On 09/01/2017 11:45 PM, Ken Gaillot wrote:
> On Fri, 2017-09-01 at 15:06 +0530, Abhay B wrote:
>>         Are you sure the monitor stopped? Pacemaker only logs
>>         recurring monitors
>>         when the status changes. Any successful monitors after this
>>         wouldn't be
>>         logged.  
>>  
>> Yes. Since there  were no logs which said "RecurringOp:  Start
>> recurring monitor" on the node after it had failed.
>> Also there were no logs for any actions pertaining to 
>> The problem was that even though the one node was failing, the
>> resources were never moved to the other node(the node on which I
>> suspect monitoring had stopped).
>>
>>
>>         There are a lot of resource action failures, so I'm not sure
>>         where the
>>         issue is, but I'm guessing it has to do with
>>         migration-threshold=1 --
>>         once a resource has failed once on a node, it won't be allowed
>>         back on
>>         that node until the failure is cleaned up. Of course you also
>>         have
>>         failure-timeout=1s, which should clean it up immediately, so
>>         I'm not
>>         sure.
>>
>>
>> migration-threshold=1
>> failure-timeout=1s
>>
>> cluster-recheck-interval=2s
>>
>>
>>         first, set "two_node:
>>         1" in corosync.conf and let no-quorum-policy default in
>>         pacemaker
>>
>>
>> This is already configured.
>> # cat /etc/corosync/corosync.conf
>> totem {
>>     version: 2
>>     secauth: off
>>     cluster_name: SVSDEHA
>>     transport: udpu
>>     token: 5000
>> }
>>
>>
>> nodelist {
>>     node {
>>         ring0_addr: 2.0.0.10
>>         nodeid: 1
>>     }
>>
>>
>>     node {
>>         ring0_addr: 2.0.0.11
>>         nodeid: 2
>>     }
>> }
>>
>>
>> quorum {
>>     provider: corosync_votequorum
>>     two_node: 1
>> }
>>
>>
>> logging {
>>     to_logfile: yes
>>     logfile: /var/log/cluster/corosync.log
>>     to_syslog: yes
>> }
>>
>>
>>         let no-quorum-policy default in pacemaker; then,
>>         get stonith configured, tested, and enabled
>>
>>
>> By not configuring no-quorum-policy, would it ignore quorum for a 2
>> node cluster? 
> With two_node, corosync always provides quorum to pacemaker, so
> pacemaker doesn't see any quorum loss.
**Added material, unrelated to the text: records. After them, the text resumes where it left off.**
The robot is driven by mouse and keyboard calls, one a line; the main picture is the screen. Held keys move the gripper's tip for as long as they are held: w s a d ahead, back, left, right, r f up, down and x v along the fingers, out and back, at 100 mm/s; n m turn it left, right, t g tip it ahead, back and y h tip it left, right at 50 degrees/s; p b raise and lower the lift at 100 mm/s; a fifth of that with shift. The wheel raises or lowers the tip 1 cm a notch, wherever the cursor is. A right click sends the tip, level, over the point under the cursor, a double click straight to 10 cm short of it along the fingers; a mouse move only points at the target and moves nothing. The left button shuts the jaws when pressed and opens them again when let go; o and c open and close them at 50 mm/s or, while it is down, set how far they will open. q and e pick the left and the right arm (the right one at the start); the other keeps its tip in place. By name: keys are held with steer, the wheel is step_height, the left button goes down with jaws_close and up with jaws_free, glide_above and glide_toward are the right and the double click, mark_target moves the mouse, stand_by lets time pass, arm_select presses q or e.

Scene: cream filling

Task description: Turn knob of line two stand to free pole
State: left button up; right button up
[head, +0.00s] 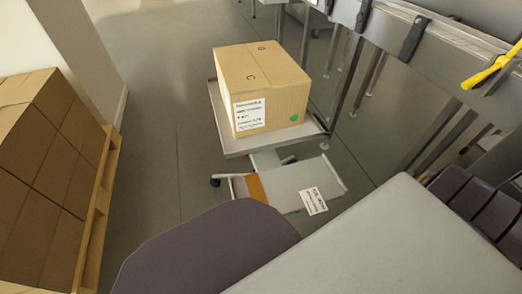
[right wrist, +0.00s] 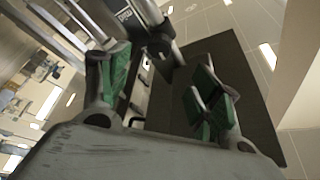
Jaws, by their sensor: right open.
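In the right wrist view, my right gripper (right wrist: 160,75) is open, with green pads on its two fingers. A metal pole (right wrist: 142,14) with a dark label comes down from the top edge. A black knob (right wrist: 158,44) or clamp sits on this pole, beyond the gap between the fingers. Nothing is seen held, and I cannot tell how far the knob is from the fingertips. The lettering on the label is too small to read. In the head view I cannot make out the knob, and my left gripper is not visible.
In the head view, a cardboard box (head: 262,82) stands on a grey platform (head: 262,141). Stacked cartons (head: 45,150) on a wooden pallet (head: 98,215) are at the left. A metal line frame (head: 435,48) with a yellow handle (head: 490,68) is at the upper right.

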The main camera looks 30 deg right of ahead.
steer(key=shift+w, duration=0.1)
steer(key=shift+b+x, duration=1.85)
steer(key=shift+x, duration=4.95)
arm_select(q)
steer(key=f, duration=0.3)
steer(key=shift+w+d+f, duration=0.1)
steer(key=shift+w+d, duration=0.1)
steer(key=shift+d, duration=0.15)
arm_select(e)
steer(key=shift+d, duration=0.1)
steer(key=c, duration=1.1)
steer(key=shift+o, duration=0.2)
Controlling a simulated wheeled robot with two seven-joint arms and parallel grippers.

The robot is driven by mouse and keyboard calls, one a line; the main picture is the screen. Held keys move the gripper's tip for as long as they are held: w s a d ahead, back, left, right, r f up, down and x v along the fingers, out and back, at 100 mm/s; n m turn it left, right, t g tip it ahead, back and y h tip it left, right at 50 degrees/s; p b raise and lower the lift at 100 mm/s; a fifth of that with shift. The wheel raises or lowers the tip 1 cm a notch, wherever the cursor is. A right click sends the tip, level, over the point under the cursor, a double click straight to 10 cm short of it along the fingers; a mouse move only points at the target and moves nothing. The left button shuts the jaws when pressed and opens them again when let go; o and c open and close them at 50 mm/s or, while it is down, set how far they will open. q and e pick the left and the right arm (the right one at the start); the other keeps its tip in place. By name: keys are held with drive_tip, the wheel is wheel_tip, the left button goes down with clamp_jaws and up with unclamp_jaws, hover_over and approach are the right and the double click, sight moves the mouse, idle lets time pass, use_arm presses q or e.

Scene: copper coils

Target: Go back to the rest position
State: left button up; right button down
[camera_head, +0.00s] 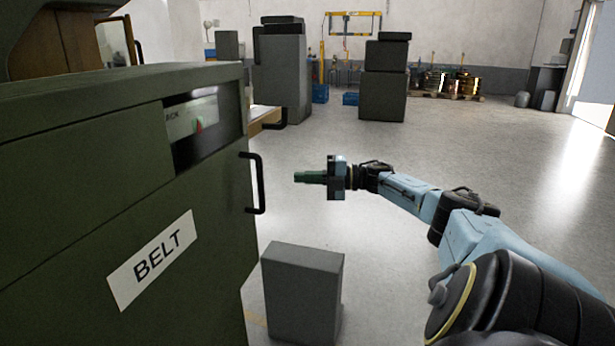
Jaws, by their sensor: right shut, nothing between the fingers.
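My right arm comes in from the lower right and reaches out over the open floor. My right gripper (299,177) points left, with its green fingers together and nothing between them. It is in mid-air, apart from the black handle (260,184) on the green machine to its left. My left gripper is not in view.
A large green machine (70,185) labelled BELT fills the left side. A grey box (302,292) stands on the floor beside it, below my right gripper. Dark cabinets (283,75) and coils (450,84) stand far back. The floor (480,150) beyond my arm is clear.

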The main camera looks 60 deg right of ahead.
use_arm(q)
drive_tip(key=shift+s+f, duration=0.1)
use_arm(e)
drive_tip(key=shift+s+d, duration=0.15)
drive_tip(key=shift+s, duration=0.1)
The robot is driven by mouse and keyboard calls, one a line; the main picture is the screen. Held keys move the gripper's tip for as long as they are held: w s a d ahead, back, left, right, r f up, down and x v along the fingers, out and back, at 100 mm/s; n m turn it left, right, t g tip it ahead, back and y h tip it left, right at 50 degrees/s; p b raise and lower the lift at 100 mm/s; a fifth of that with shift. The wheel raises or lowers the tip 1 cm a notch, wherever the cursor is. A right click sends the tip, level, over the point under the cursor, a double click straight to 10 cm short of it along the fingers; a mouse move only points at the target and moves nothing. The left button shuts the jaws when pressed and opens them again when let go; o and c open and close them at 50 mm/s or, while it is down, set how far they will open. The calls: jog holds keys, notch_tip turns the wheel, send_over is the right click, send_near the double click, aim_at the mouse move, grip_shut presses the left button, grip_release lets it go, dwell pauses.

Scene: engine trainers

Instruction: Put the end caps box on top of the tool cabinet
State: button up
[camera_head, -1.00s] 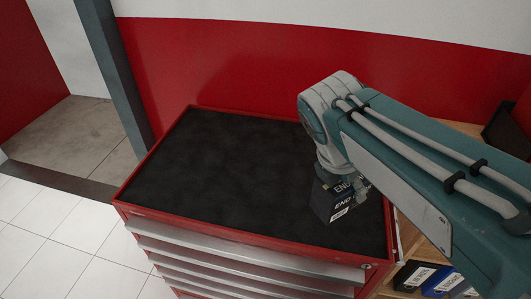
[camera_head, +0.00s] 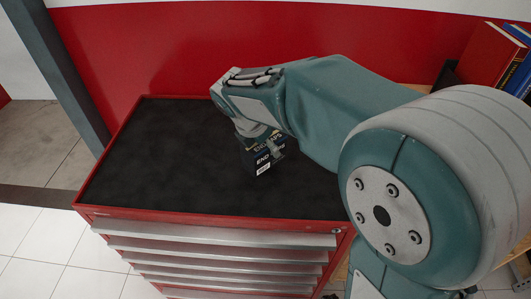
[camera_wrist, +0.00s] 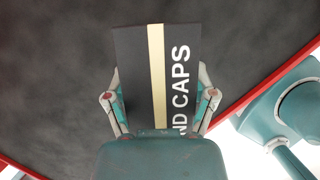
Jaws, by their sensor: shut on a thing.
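The end caps box (camera_head: 262,158) is dark with white lettering and is held by my gripper (camera_head: 272,147) over the black top of the red tool cabinet (camera_head: 160,165). In the wrist view, the box (camera_wrist: 180,60) shows a cream stripe and the letters "ND CAPS". The fingers of my gripper (camera_wrist: 160,100) close on both sides of it. The black cabinet top (camera_wrist: 60,70) fills the background behind the box. I cannot tell whether the underside of the box touches the cabinet top. My arm hides the cabinet's right part in the head view.
The cabinet top is bare to the left of the box. A red wall (camera_head: 200,50) stands behind the cabinet. Red and blue books (camera_head: 492,55) stand at the upper right. White floor tiles (camera_head: 35,245) lie to the left.

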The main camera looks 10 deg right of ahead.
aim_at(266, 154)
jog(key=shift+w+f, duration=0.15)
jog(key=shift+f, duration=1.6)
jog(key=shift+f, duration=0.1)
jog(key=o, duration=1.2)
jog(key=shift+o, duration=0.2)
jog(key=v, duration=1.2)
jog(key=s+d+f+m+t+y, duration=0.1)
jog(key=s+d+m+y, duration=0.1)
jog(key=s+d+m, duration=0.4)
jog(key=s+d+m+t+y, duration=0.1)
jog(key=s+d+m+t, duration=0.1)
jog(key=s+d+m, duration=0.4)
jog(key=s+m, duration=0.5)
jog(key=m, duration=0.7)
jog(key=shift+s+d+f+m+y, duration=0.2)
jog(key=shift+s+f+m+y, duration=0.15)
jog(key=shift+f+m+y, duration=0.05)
The only significant difference
> from ignoring quorum is that corosync won't form a cluster from a cold
> start unless both nodes can reach each other (a safety feature).
>
>> For my use case I don't need stonith enabled. My intention is to have
>> a highly available system all the time.
> Stonith is the only way to recover from certain types of failure, such
> as the "split brain" scenario, and a resource that fails to stop.
>
> If your nodes are physical machines with hardware watchdogs, you can set
> up sbd for fencing without needing any extra equipment.

Small caveat here:
If I get it right you have a 2-node-setup. In this case the watchdog-only
sbd-setup would not be usable as it relies on 'real' quorum.
In 2-node-setups sbd needs at least a single shared disk.
For the sbd-single-disk-setup working with 2-node
you need the patch from https://github.com/ClusterLabs/sbd/pull/23
in place. (Saw you mentioning RHEL documentation - RHEL-7.4 has
it in since GA)

Regards,
Klaus

>
>> I will test my RA again as suggested with no-quorum-policy=default.
>>
>>
>> One more doubt. 
>> Why do we see this is 'pcs property' ?
>> last-lrm-refresh: 1504090367
>>
>>
>>
>> Never seen this on a healthy cluster.
>> From RHEL documentation: 
>> last-lrm-refresh
>>  
>> Last refresh of the
>> Local Resource Manager,
>> given in units of
>> seconds since epoca.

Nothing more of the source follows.